What we’re reading: Jennifer Spence, Jonathan Haidt and M.J. Tija
Each week we bring you a sample of the books we’re reading, the films and TV shows we’re watching, and the music we’re listening to.
Mark Rubbo is reading The Lost Girls by Jennifer Spence
I’ve been reading The Lost Girls by Sydney author Jennifer Spence. It’s an intriguing concept. Returning from a trip to the city Stella finds her suburb familiar yet changed. Her warehouse apartment building is just that, a warehouse. The home that she raised her family in still stands and is occupied by a young family. The mother is her younger self. Can someone change the past by intervening it? The Lost Girls is an immensely intriguing and engaging mystery.
Paul Goodman is reading The Righteous Mind by Jonathan Haidt
Such is our tendency towards attention-grabbing that phrases such as ‘the book of the year/century’ and ‘everyone should read this book’ have lost almost all meaning. Having said that, The Righteous Mind by Jonathan Haidt is my book of this year (and 2012 when it was released) and, incidentally, everyone really should read it. It has changed my life in profound ways precisely because it treads a middle ground of understanding and contains such valuable insight.

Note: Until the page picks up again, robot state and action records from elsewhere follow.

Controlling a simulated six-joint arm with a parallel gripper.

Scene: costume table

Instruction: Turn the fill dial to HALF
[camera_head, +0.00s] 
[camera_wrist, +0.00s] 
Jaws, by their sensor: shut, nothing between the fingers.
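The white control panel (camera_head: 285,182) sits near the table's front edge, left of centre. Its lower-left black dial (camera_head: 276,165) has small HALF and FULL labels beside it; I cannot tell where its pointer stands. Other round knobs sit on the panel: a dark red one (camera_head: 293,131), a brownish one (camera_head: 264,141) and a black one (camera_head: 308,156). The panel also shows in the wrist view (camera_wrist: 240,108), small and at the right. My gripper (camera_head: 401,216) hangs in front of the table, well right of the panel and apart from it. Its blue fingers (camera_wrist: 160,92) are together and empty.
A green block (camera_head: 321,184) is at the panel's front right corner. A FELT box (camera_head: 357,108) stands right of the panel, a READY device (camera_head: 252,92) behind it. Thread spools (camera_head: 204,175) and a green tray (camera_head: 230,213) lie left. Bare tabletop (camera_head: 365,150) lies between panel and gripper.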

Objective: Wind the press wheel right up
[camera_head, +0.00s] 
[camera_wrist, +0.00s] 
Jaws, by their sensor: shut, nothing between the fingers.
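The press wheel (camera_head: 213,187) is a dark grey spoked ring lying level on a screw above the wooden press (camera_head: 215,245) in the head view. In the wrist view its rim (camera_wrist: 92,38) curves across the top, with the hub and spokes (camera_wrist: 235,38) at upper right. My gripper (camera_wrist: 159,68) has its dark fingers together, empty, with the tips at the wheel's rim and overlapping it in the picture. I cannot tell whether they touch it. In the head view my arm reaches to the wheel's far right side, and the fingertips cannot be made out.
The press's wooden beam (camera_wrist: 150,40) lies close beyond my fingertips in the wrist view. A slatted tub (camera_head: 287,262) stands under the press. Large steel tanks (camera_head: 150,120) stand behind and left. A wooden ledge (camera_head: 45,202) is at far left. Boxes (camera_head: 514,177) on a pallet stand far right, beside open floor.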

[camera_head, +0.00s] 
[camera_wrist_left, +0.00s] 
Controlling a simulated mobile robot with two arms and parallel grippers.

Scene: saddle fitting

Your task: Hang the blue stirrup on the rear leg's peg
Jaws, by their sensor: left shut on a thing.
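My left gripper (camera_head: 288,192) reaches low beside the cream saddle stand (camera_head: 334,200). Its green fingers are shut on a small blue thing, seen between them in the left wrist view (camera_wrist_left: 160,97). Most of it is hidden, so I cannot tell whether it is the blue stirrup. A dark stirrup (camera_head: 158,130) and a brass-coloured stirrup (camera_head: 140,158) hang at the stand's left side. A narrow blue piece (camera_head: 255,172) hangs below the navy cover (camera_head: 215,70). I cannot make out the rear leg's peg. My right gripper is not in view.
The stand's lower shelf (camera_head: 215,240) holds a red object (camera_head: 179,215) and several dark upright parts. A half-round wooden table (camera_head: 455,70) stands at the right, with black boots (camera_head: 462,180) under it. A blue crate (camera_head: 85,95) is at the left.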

The subtitle, ‘Why Good people are Divided by Politics and Religion’, says it all: Haidt is a moral psychologist who has researched the history of moral development, conducted studies into how we come to our own personal morals, be they left- or right-wing, and in doing so offers not only a means of understanding family, co-workers and friends whose views differ wildly to yours, but a map to traversing the polarising, partisan politics of the twentieth century.
As political parties drift further left and right, Haidt stands in the centre, condemning no one, pushing no agenda, but translating. His research is centuries deep, his findings are invaluable, and everything is communicated simply and effectively. Just as Stephen Hawking was able to bring the majesty and intricacy of the universe to popular science, Jonathan Haidt has given us the codes to our moral makeup. Please read this book.
Leanne Hall is reading She Be Damned by M J Tjia
I’m smack-bang in the middle of this macabre and fascinating murder mystery set in the underbelly of nineteenth-century London. Heloise Chancey is a courtesan who has lifted herself from ignominious beginnings to a different strata of society. She’s also a natural detective, with a pearl-handled pistol in her handbag and a charmingly curious disposition.
Heloise is engaged to investigate the disappearance of a young woman; the young woman’s family members fear she has become the victim of a serial killer preying upon prostitutes in the Waterloo area. The crimes in this novel are nasty and gruesome – you might read the blurb and worry as I did if you have the stomach for it – but the details are handled with respect and tact.
This is a perfectly balanced historical crime novel. I’m enjoying the slow unfurling of who Heloise is, and has been in her past, the tantalising glimpses into the mind of her loyal maid Amah Li Leen, the numerous creepy suspects, and learning more about young women’s prospects and lives at this time in history.